Hashtag Loser: Why Brands Should Avoid Trend Surfing

A few years ago the lights went out during the Super Bowl. I don't remember who was on the field, and I don't remember the score. But I do remember that Oreo won that Super Bowl because they had a wonderful tweet that was timely, and it was great, and people re-tweeted it and everything like that. Everyone thought: "This is a great thing to do; we should all copy this; this is the model of how to do it."

In fact, the play was nothing new. Plenty had already been trying to pull off that kind of stunt for years. Mostly it had failed—just ask Gilbert Gottfried and Entenmann's. Simply put, hashtag surfing and trend surfing as a strategy fails more than it works. Sometimes it fails horribly; mostly it's just bland, tedious, trite. The successes are rare. Don't do it.

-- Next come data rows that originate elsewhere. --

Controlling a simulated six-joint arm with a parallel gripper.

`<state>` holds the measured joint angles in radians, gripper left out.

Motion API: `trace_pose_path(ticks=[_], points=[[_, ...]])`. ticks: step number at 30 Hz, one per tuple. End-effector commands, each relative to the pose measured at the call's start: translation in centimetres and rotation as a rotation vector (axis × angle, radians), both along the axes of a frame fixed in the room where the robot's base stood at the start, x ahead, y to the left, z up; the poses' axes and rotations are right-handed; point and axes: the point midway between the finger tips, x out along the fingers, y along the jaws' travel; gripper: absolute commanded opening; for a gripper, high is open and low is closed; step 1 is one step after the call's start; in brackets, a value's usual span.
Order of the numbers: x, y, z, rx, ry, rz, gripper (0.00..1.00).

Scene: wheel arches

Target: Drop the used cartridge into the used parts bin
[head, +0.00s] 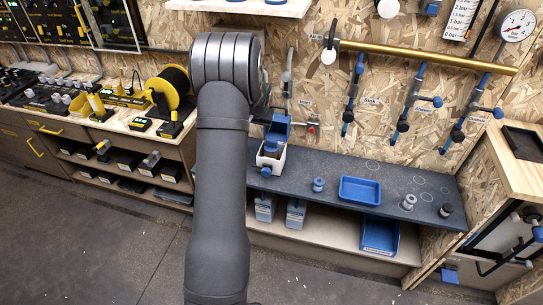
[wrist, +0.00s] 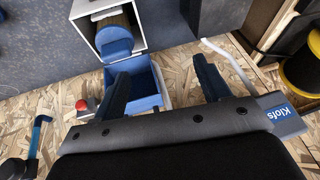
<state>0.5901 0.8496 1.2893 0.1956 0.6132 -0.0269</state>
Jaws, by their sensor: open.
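A white housing (head: 270,160) stands at the left end of the dark bench, its blue lid (head: 278,128) swung open. In the wrist view the housing (wrist: 146,10) holds a brownish cartridge with a blue end (wrist: 114,42), probably the used one. The open lid also shows there (wrist: 150,88). My gripper (wrist: 162,68) is open and empty, its two dark fingers apart, near the lid and short of the cartridge. In the head view my arm hides the gripper. A blue bin (head: 380,234) with an unreadable label sits on the lower shelf; it may be the used parts bin.
A shallow blue tray (head: 360,190) lies on the bench, with a blue-grey part (head: 318,184) left of it and grey parts (head: 408,201) (head: 446,210) right. Pipes and blue-handled valves (head: 402,122) line the wall above. A red button (wrist: 82,105) is beside the lid.

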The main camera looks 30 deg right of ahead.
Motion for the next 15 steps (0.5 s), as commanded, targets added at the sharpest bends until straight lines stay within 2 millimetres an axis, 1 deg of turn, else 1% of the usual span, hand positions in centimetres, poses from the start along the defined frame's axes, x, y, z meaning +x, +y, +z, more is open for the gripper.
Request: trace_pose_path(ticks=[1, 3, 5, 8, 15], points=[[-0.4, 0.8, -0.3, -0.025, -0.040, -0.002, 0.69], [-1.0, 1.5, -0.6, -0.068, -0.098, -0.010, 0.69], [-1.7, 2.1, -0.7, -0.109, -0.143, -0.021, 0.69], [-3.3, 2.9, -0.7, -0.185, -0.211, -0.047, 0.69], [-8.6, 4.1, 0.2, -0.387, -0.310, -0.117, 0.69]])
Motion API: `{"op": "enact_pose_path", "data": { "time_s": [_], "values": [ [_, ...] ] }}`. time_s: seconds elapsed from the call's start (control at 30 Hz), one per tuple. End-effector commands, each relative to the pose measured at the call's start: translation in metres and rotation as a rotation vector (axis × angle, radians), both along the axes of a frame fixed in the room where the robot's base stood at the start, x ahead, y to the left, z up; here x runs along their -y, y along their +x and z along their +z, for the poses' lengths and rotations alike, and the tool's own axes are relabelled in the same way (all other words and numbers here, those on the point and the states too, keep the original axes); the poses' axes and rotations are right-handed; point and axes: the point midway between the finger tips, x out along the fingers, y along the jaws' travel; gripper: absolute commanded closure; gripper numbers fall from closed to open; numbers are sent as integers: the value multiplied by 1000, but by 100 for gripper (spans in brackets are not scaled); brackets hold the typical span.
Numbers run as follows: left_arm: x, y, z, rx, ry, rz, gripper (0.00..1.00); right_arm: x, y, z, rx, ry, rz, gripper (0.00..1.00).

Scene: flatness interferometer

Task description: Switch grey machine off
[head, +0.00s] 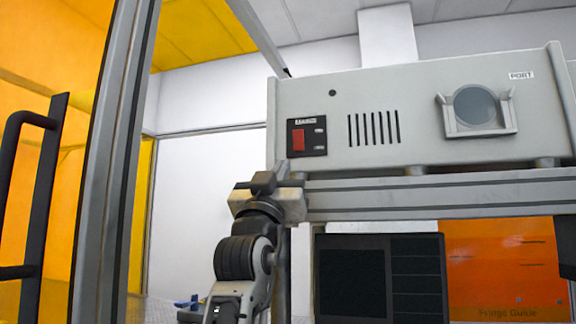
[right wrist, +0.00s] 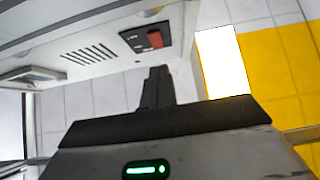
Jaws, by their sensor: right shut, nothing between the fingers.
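The grey machine (head: 420,110) is a wide box on a metal frame, with vent slots, a round port and a black switch panel (head: 318,143) on its front left. A red rocker switch (head: 298,140) sits in the panel; it also shows in the right wrist view (right wrist: 155,39). My right gripper (head: 277,172) is just below and left of the panel in the head view, fingers pointing up. In the right wrist view its fingers (right wrist: 158,85) are shut and empty, apart from the switch. Which way the rocker is tilted I cannot tell. My left gripper is not in view.
A metal rail (head: 440,195) runs under the machine. Below it are a dark screen (head: 352,276) and an orange panel (head: 500,265). A metal post (head: 112,160) and a black door handle (head: 38,200) stand at the left. White wall lies between post and machine.

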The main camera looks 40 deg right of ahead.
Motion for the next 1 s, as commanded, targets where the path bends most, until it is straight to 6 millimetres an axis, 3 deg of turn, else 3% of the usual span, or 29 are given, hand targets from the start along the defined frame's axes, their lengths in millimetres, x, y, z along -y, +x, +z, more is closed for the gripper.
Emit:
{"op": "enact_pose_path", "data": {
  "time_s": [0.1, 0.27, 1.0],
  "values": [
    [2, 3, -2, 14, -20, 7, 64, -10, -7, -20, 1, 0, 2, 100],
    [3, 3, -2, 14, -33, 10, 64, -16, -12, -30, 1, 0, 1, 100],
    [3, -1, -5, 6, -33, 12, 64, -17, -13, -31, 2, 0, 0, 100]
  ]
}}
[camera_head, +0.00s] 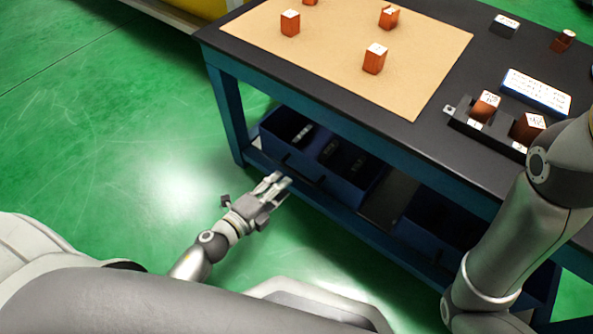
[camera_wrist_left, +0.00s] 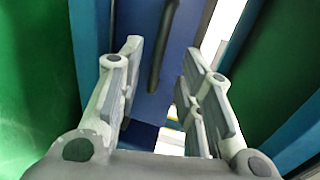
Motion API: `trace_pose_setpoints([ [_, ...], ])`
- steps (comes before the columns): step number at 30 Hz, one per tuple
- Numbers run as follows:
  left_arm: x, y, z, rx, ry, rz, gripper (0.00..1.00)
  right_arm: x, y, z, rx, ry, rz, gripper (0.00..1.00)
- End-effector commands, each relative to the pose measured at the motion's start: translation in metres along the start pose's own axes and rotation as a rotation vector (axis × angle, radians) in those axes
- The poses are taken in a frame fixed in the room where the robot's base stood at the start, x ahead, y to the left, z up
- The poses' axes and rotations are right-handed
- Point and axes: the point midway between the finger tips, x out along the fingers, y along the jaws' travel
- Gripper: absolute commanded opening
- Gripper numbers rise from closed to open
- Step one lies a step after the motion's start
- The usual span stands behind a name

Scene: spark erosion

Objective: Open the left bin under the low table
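The low table (camera_head: 330,88) has a black top and a blue frame. The left bin (camera_head: 268,146) is a dark blue open-topped box on its lower shelf, with small dark items inside. My left gripper (camera_head: 281,183) is just in front of the bins, low beside the shelf edge. In the left wrist view its fingers (camera_wrist_left: 161,58) are open and empty. A dark bar handle (camera_wrist_left: 163,45) on a blue bin front (camera_wrist_left: 185,30) shows between and beyond the fingertips. Contact with the handle cannot be told. My right gripper is out of view; only my right arm shows.
Another blue bin (camera_head: 352,183) stands beside the left one, and a further dark bin (camera_head: 440,222) sits farther right. A table leg (camera_head: 228,115) is left of the bins. Orange blocks (camera_head: 375,59) stand on a tan mat (camera_head: 330,40). Green floor at left is clear.

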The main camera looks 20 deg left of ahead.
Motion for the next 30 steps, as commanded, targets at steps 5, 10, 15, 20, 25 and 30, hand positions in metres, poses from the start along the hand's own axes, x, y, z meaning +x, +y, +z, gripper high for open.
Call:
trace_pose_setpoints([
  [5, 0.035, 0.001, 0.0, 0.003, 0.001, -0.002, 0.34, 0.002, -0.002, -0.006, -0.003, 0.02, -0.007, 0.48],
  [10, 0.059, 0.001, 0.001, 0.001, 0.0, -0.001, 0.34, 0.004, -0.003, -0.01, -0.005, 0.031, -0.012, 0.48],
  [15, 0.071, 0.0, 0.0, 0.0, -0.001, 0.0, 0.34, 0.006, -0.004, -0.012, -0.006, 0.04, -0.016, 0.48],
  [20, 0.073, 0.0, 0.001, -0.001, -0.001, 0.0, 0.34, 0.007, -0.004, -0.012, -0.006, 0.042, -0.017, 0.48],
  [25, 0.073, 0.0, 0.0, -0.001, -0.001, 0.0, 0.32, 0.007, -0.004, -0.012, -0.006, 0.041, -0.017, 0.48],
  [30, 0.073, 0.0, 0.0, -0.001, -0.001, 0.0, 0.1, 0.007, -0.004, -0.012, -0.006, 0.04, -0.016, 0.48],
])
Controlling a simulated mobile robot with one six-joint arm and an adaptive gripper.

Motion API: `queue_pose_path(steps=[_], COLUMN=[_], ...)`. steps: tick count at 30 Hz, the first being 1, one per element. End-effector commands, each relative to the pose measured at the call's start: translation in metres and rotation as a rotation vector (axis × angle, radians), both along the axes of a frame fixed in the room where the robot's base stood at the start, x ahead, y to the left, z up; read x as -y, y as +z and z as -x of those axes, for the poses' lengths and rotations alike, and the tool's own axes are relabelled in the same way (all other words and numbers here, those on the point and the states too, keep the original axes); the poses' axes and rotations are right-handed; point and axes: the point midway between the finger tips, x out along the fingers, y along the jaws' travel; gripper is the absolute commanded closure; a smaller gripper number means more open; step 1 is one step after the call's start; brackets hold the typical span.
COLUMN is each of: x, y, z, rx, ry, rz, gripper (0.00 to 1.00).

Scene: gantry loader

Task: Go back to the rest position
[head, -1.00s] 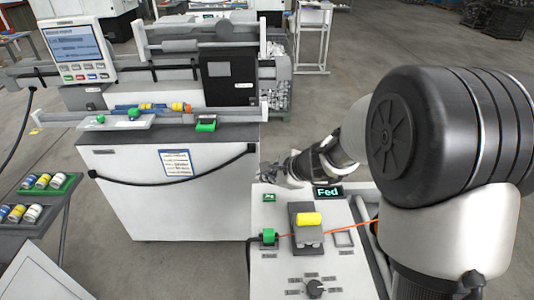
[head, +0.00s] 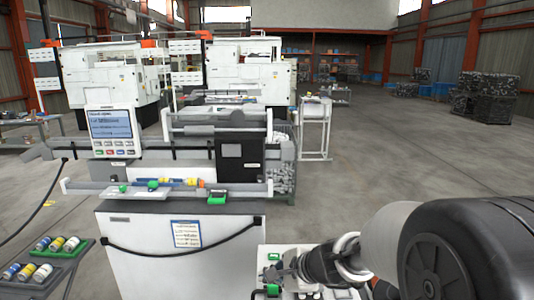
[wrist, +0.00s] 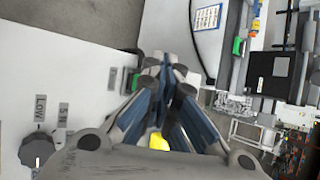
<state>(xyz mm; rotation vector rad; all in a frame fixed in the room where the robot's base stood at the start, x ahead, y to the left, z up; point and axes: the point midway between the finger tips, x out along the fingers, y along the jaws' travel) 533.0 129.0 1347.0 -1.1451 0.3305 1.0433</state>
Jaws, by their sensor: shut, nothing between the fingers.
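My gripper (head: 274,268) is at the bottom of the head view, over the white control panel beside the loader. In the wrist view my gripper (wrist: 168,66) has its fingers brought together with nothing between them. Below the fingers, part of a yellow piece (wrist: 157,142) shows past them. The white panel (wrist: 70,75) lies under the gripper, with a dark knob (wrist: 38,150) at the left. In the head view my arm hides much of the panel.
The loader cabinet (head: 140,255) with its screen (head: 111,124) stands left of the gripper. A green tray (head: 58,252) of small cylinders is at the far left. White machines (head: 240,70) stand behind. Open floor (head: 400,150) lies to the right.

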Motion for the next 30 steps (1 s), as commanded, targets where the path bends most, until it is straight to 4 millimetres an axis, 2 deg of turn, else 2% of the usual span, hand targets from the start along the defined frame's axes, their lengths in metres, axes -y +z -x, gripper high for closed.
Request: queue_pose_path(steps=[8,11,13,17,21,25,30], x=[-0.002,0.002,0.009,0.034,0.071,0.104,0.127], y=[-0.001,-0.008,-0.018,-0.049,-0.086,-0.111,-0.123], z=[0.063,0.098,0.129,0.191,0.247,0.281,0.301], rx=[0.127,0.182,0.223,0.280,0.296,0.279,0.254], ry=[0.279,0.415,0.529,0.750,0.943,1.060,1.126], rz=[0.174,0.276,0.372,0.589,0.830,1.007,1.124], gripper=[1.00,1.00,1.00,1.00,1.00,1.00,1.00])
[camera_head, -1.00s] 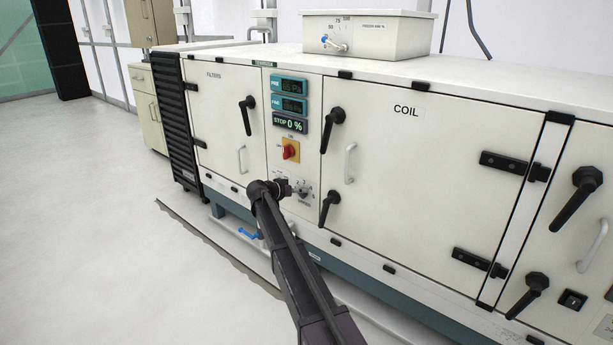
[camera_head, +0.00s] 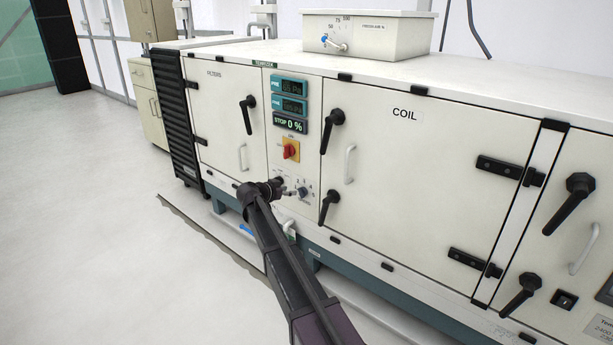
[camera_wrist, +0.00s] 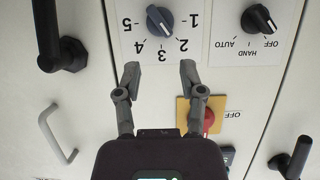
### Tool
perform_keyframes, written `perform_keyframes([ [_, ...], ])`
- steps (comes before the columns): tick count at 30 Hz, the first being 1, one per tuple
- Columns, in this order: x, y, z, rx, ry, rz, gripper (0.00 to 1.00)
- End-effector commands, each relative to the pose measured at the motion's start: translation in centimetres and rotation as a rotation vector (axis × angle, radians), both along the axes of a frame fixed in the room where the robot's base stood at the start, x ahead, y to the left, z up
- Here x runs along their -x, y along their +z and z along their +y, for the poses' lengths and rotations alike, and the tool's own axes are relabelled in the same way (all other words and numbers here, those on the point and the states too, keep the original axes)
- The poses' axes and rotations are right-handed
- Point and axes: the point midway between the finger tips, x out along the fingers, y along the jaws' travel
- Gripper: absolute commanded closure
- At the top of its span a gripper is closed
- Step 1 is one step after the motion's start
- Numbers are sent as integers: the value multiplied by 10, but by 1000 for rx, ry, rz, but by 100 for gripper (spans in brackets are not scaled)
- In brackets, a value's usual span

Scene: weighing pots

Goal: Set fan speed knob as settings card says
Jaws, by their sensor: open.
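The fan speed knob (camera_head: 303,193) is a dark grey dial on the white control panel, right of my gripper (camera_head: 286,190). In the wrist view, which is upside down, the knob (camera_wrist: 160,20) sits on a white plate numbered 1 to 5. Its grip is slanted; I cannot tell surely which number it points at. My gripper (camera_wrist: 160,70) is open and empty, its fingertips apart and just below the numbers in that picture, not touching the knob. No readable settings card shows; a partly cut-off label (camera_head: 604,326) is at the right edge.
A HAND-OFF-AUTO knob (camera_wrist: 258,19) is beside the fan plate. A red switch on yellow (camera_head: 290,150) is above, under a display (camera_head: 290,124) reading STOP 0 %. Black door handles (camera_head: 328,206) stick out close to the right. The floor at left is clear.

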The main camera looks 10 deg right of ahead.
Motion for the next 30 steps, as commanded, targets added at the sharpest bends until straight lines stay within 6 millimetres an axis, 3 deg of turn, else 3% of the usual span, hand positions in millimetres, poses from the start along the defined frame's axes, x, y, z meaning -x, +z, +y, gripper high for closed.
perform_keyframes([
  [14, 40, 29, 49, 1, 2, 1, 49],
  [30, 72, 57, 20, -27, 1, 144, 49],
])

First, it's spammy. Basically, you're saying: "There's this conversation that's happening in the world, a lot of people are watching it. And I'm going to say something that's kinda funny and cute just to earn brand impressions so maybe people will repeat it and I can get more brand mentions." Yuck. The guy who does that at a party is a heel. That's annoying; don't be that guy.

Second, it's very risky. Yeah, there's a potential for a high reward, but that comes so rarely. It's not worth it. What makes humor work—I mean really work—is risk. You can't afford to bet your brand on risk when the payoff is so fleeting.

But the real reason not to play the trend surfing strategy is that trend viewers are not your audience. People who are watching the mainstream, trending topics are not the audience and customers you really want. The universe of people who care about McDonald's, shopping malls, Ebola, how inflated the balls are in the NFL, and whether Tom Brady touched them or not—this is the mass market of American society—it's a lowest common denominator.

In aggregate, that group of people does not have money to spend. Ironically, they don't have money to spend because they buy lots of stuff. This seems strange at first, but this is in aggregate a low disposable income group in debt up to their eyeballs from buying too much stuff. They are stressed out, freaked out, and angry at the world most of the time. These are terrible customers because they are going to bargain on price, they're going to be slow to pay, they're going to treat your employees badly, and they're going to give you bad reviews.

I'm not saying you don't want to serve customers in this segment. What I'm saying is you don't want to invest in acquiring their business. Identify your power customers—the trend setters, not the trend followers. Don't try to over-target, you can't really be all that precise about targeting anyway. The rest will get the message, the rest will follow, and when they do they'll be primed with better expectations.